Group time should not be wasted creating the vision statement and wordsmithing it to death. The leader can do this off-line, and/or ask for 1-2 volunteers to do it. I've even seen it done during lunch to present back to the team in the afternoon.

Step #7: Talk to the outliers

If there was anyone who disagreed with the output, or who's favorite idea was not incorporated, talk to them privately to make see how they are committed to the vision. Explore ways to make connection of the vision to their interests and needs.

Step #8:  Re-convene the group and review the draft vision statement. 

Step #10:  Review the draft with key extended stakeholders that were not at the meeting.

This is the time to review the vision with other. It's a chance to get input and make it better, and to begin to build a broader coalition of support.

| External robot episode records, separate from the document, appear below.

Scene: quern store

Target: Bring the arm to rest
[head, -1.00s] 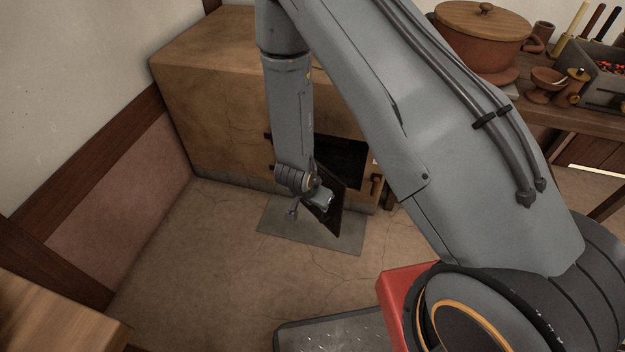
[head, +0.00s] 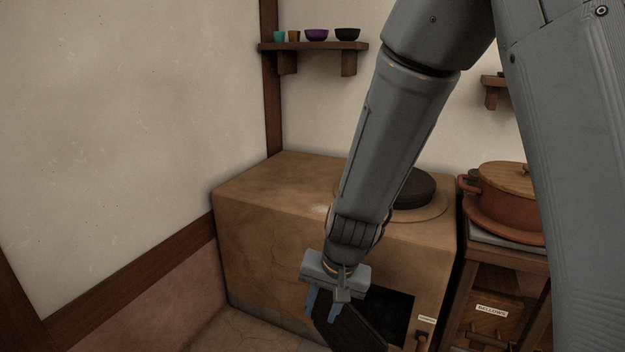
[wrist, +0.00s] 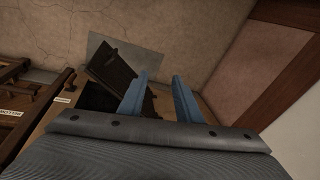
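My gripper (head: 325,308) hangs fingers-down in front of the clay stove (head: 260,232). Its two blue fingers (wrist: 160,98) stand apart in the wrist view, with nothing seen between them but floor and the stove's edge farther off. The stove's dark door (head: 355,328) is swung open beside the dark opening (head: 395,308). In the head view the gripper partly covers the door. In the wrist view the door (wrist: 112,68) lies beyond the left finger; whether they touch I cannot tell.
A dark round plate (head: 412,188) lies on the stove top. To the right, a lidded red pot (head: 508,195) stands on a wooden cabinet (head: 500,275). A wall shelf (head: 312,47) with several small bowls is above. A grey floor slab (wrist: 140,58) lies by the door.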

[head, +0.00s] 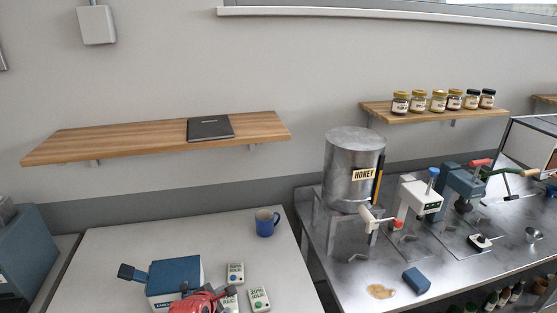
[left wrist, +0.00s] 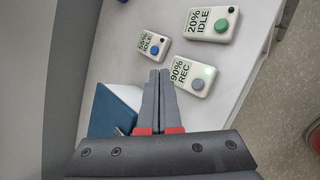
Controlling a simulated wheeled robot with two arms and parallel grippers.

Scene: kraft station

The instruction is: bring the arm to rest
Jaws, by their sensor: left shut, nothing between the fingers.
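My left gripper (left wrist: 159,76) shows in the left wrist view with its two grey fingers together and nothing between them. It is above the white table, pointing at the gap between the handheld units. The unit reading 90% REC (left wrist: 194,76) is just right of the fingertips, and the unit reading 55% IDLE (left wrist: 152,46) is beyond them. A blue box (left wrist: 112,110) is left of the fingers. In the head view, a red part at the bottom edge beside the blue box (head: 175,271) may be mine. My right gripper is in neither view.
The unit reading 20% IDLE (head: 258,299) and a blue mug (head: 266,223) stand on the white table (head: 130,245). A wooden shelf (head: 110,138) holds a dark laptop-like slab (head: 209,128). A honey tank (head: 345,165) stands on the steel counter at right. The table's back left is clear.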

Step #11:  Communicate the vision and begin to make it a reality.
This format is very basic, and there may be other ideas that people have experienced that are much better. But, the main concept is to pursue the development of working through a collaborative process to create that “shared vision”
Here’s hoping that 2012 will be the start of an exciting year to create that “shared vision” and the change you need to enhance learning for your students.

[1] Senge, P.M. (2006). The Fifth Discipline: The Art and Practice of the Learning Organization. New York: Doubleday.